Task. Keep only the lines where "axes" appears.

Data provided.
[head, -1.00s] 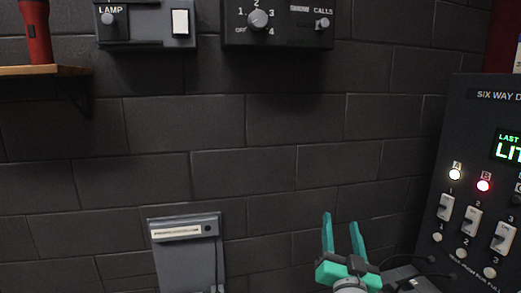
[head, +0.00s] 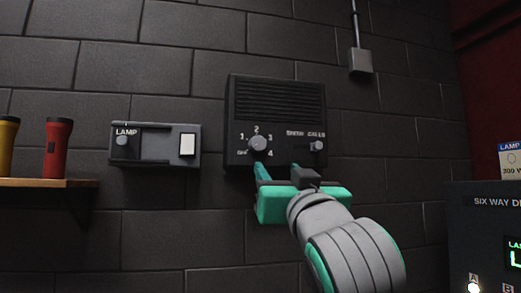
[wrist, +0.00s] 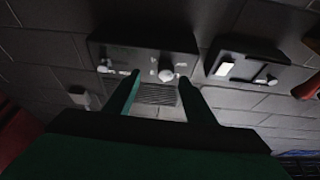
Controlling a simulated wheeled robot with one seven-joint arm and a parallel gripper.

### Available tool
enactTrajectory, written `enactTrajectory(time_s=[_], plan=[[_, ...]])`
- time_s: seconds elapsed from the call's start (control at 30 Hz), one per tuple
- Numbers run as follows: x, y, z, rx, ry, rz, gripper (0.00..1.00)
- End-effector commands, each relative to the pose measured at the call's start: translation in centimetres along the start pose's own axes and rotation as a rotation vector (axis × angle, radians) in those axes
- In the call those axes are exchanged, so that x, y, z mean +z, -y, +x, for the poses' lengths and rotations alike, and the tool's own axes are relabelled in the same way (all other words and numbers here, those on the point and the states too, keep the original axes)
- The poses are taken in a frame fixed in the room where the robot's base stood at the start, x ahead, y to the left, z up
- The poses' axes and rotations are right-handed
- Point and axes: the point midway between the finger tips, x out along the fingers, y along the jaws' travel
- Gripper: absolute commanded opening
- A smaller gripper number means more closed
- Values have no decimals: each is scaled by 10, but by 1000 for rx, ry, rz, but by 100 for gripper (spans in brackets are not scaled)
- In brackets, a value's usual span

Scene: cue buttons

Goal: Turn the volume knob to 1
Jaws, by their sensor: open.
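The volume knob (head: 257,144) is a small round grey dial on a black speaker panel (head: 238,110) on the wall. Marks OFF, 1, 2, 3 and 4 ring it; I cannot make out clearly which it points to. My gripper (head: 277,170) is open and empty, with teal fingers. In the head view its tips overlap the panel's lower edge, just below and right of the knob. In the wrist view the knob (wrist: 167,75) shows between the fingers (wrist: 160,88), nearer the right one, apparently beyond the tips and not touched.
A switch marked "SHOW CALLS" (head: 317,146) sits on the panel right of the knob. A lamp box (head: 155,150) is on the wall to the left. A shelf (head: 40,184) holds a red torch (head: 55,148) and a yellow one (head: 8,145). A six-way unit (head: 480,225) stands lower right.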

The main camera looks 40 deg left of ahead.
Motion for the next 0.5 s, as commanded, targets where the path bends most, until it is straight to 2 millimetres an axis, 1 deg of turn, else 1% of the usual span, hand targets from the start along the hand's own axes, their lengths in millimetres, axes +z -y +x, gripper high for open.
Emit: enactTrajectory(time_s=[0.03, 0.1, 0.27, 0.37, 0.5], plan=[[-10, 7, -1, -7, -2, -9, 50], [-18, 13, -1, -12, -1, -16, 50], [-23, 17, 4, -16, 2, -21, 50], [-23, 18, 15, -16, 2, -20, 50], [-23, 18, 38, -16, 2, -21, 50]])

Expected answer.
- End-effector commands, each relative to the pose measured at the call's start: translation in centimetres along the start pose's own axes and rotation as a rotation vector (axis × angle, radians) in those axes
- In the call those axes are exchanged, so that x, y, z mean +z, -y, +x, for the poses' lengths and rotations alike, and the tool's own axes are relabelled in the same way (all other words and numbers here, those on the point and the states too, keep the original axes)
- The poses' axes and rotations are right-handed
- Point and axes: the point midway between the finger tips, x out along the fingers, y along the jaws' travel
Motion for the next 0.5 s, as commanded, targets where the path bends most, until it is straight to 2 millimetres an axis, 1 deg of turn, else 1% of the usual span, hand targets from the start along the hand's own axes, their lengths in millimetres, axes +z -y +x, gripper high for open.

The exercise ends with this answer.